To avoid characters encoding, this slug should not contains special characters:
Slugs may be entirely lowercase, with accented characters replaced by letters from the English alphabet and whitespace characters replaced by a dash or an underscore to avoid being encoded. Punctuation marks are generally removed, and some also remove short, common words such as conjunctions. Wikipedia
For instance, the blog title Blog de Nathanaël becomes ~BlogDeNathanaël, so the url is encoded to
https://fediverse.blog/~/BlogDeNathana%C3%ABl/ which is hard to read for a human.
Also, is easy to spoof an identity by using a title with similar letters (for instance 𝖻а𝗍 looks identical to bat, but uses 3 other different characters)... and there are 337,968,125,414,970,750,000,000 ways to write my blog name using utf-8 confusable characers. ;)
By convention, most slugs uses hyphen-separated lowercase words.
By convention, most slugs uses hyphen-separated lowercase words.

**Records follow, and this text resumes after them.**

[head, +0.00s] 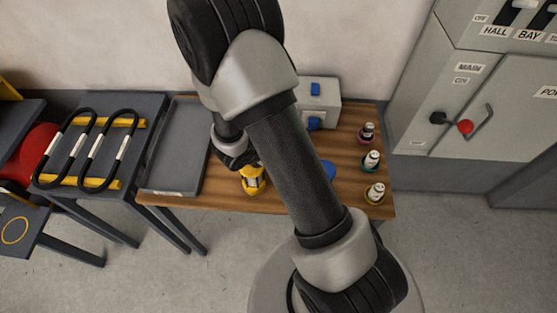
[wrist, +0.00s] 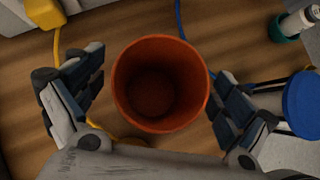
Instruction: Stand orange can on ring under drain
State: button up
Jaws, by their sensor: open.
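The orange can (wrist: 160,85) stands open end up on the wooden table and is seen from above in the wrist view. My gripper (wrist: 158,75) is open, with one finger on each side of the can. Gaps show between the fingers and its wall. In the head view my arm hides the can and most of the gripper. The yellow ring (head: 15,230) is marked on a low dark stand at the far left. A red rounded body (head: 30,152) is above and behind that stand, cut by the frame edge; no drain outlet can be made out.
Several small bottles stand at the right of the wooden table (head: 345,185). A yellow object (head: 253,180) and a blue-lidded container (wrist: 302,103) are near the gripper. A grey tray (head: 175,175) and a dark table with black loops (head: 100,145) lie between table and ring.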

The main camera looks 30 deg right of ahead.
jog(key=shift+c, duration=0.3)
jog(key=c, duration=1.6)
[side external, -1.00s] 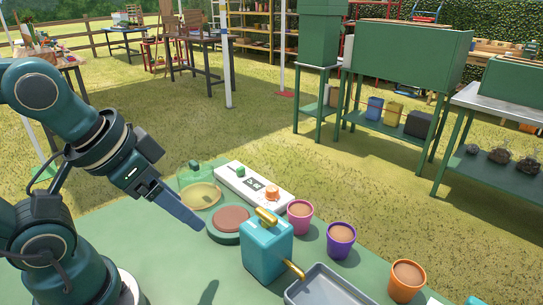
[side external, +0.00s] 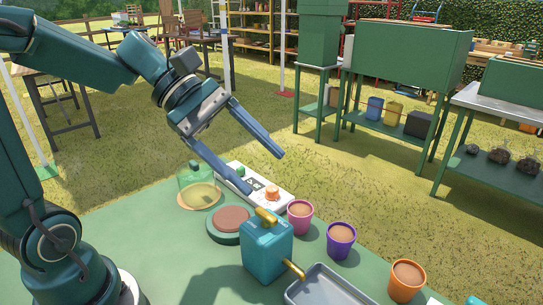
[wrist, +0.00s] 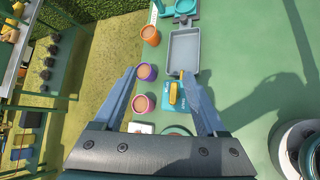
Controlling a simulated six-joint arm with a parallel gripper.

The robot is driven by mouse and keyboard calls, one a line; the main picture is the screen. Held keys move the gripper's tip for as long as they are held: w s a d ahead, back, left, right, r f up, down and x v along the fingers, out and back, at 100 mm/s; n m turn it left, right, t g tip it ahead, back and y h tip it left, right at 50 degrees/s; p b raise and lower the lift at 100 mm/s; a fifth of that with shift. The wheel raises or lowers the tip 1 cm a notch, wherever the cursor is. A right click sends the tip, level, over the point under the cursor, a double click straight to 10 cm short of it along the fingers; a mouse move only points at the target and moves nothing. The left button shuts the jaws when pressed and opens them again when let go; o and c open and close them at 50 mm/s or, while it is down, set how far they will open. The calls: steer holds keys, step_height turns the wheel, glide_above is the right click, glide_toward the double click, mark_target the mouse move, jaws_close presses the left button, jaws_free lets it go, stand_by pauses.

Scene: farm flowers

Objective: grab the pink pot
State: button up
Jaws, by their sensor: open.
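The pink pot (side external: 300,217) stands upright on the green table, filled with brown soil, just right of the teal watering can. In the wrist view the pink pot (wrist: 142,104) shows near the left finger, inside the gap between the fingers. My gripper (side external: 264,173) is open and empty, raised above the white device and behind the pot in the side view. In the wrist view my gripper (wrist: 159,74) has its fingers spread wide. Nothing is between them at finger height.
The teal watering can (side external: 266,252) with a gold handle stands close beside the pink pot. A purple pot (side external: 341,241), an orange pot (side external: 406,281) and a grey tray (side external: 325,290) lie to the right. A white device (side external: 236,184) and glass dome (side external: 197,186) are behind.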

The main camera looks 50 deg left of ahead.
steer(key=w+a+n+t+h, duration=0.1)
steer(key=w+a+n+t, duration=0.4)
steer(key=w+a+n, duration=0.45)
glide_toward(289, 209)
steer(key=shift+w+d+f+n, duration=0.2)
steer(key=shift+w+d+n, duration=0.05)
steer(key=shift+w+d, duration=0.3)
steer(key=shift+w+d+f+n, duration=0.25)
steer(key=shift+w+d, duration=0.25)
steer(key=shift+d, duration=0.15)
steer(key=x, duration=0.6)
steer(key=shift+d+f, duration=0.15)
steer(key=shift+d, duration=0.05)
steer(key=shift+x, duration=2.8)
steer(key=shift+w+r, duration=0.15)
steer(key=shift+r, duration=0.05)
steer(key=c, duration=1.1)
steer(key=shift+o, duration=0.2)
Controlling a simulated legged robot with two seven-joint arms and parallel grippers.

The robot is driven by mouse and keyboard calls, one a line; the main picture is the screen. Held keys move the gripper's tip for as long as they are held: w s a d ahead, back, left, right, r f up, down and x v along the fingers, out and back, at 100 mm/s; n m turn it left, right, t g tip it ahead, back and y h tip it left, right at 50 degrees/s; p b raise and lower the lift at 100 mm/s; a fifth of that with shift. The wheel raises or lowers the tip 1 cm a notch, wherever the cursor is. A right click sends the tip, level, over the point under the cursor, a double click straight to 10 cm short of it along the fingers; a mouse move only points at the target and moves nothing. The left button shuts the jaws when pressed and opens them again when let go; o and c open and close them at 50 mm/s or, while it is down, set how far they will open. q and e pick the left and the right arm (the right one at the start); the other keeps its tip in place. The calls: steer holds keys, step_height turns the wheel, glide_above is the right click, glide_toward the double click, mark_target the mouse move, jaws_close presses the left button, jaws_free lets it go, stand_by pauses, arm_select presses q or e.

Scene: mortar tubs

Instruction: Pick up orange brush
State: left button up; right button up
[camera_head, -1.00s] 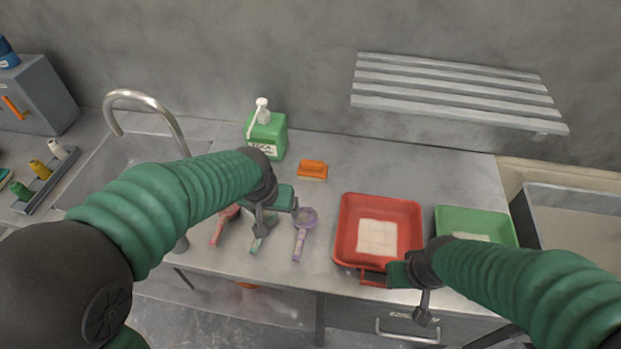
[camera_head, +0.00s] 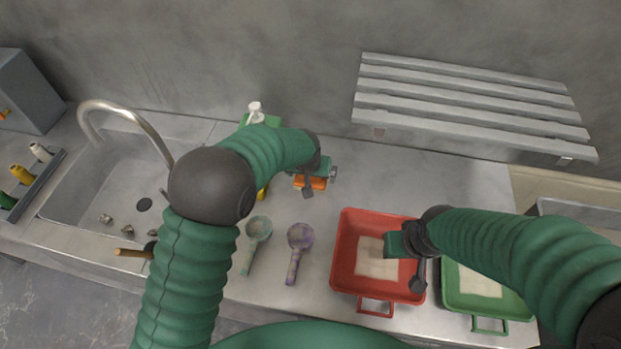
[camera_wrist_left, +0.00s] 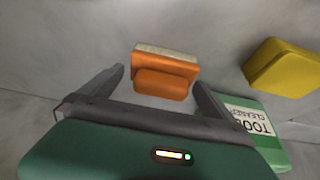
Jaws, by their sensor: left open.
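The orange brush (camera_head: 317,184) lies on the grey worktop near the back, partly covered by my left gripper (camera_head: 316,182) in the head view. In the left wrist view the brush (camera_wrist_left: 165,78) shows its orange handle and a pale bristle strip. My left gripper (camera_wrist_left: 161,77) is open there, with one finger on each side of the brush. No contact between fingers and brush is visible. My right gripper (camera_head: 405,265) hangs over the red tub (camera_head: 346,282); its jaw opening cannot be made out.
A green tub (camera_head: 506,307) stands right, the sink (camera_head: 100,185) left. A slatted shelf (camera_head: 470,100) overhangs the back.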

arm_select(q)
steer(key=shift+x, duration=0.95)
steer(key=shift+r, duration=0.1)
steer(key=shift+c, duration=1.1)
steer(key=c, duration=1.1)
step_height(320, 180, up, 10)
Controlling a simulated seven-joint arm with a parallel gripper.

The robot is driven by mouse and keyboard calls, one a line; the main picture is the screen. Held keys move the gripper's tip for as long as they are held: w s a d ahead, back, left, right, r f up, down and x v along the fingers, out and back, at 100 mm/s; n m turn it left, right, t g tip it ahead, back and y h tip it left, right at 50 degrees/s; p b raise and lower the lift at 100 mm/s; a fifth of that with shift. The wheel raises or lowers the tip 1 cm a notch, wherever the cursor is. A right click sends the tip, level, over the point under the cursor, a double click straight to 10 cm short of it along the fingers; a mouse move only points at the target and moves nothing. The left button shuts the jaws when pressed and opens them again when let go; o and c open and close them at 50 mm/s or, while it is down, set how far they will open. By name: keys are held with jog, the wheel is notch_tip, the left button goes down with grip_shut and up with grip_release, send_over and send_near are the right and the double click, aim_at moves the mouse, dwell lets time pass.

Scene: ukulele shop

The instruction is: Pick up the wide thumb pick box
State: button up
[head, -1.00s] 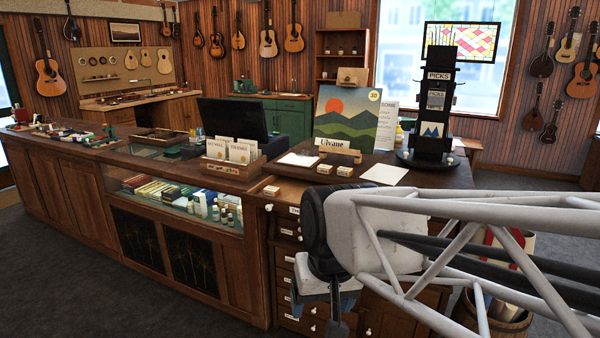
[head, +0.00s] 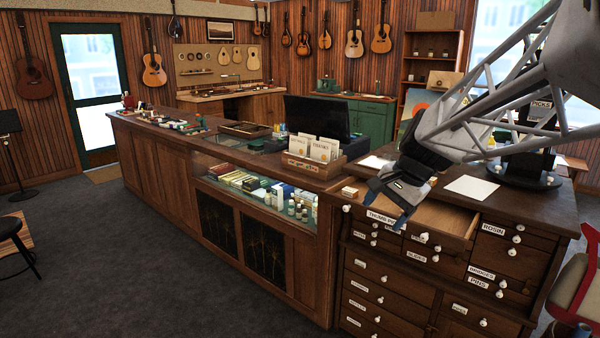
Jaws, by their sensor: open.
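My gripper (head: 392,205) is open and points down over the front of the drawer cabinet (head: 385,290). It is in front of a drawer label (head: 382,217) that seems to begin "THUMB". An open drawer (head: 445,218) is just right of my gripper; its visible floor looks bare. My arm hides part of the countertop behind.
A card holder (head: 314,168) stands left of my arm, near a dark monitor (head: 316,117). A white sheet (head: 472,187) lies on the counter to the right. The dark picks rack (head: 525,165) is partly behind my arm. The floor (head: 150,260) in front is clear.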

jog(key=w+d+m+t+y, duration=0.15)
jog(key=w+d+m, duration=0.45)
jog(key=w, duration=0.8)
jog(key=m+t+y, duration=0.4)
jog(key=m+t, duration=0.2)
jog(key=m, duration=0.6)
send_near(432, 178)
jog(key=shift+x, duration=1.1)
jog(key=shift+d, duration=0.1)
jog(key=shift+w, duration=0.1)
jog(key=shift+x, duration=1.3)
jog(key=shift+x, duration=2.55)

That's what we are doing for articles slugs, but as blogs slugs are also used as ActivityPub actor name, I prefer to have them CamelCased (if we allow to mention blogs in articles in the future for instance, it will be more coherent with usernames that rarely contains hyphens as spaces).
I think I will open a debate on Loomio for this issue, because even if I agree that we shouldn't make it easy to do phishing or to impersonate someone else, I don't think we can really use something like punnycode, or create something to transform non-ascii characters to ascii. I feel like we should take the risk to have impersonation/phishing but I don't know if it is actually a good idea.
Here is the Loomio discussion: https://framavox.org/d/d5P7oepg/slugs
This algorithm may be usefull to solve this issue in way that both avoid security issues, and allows for characters outside of ASCII: https://wiki.mozilla.org/IDN_Display_Algorithm
It's relevant for German, too. We have umlauts äüö and the ß.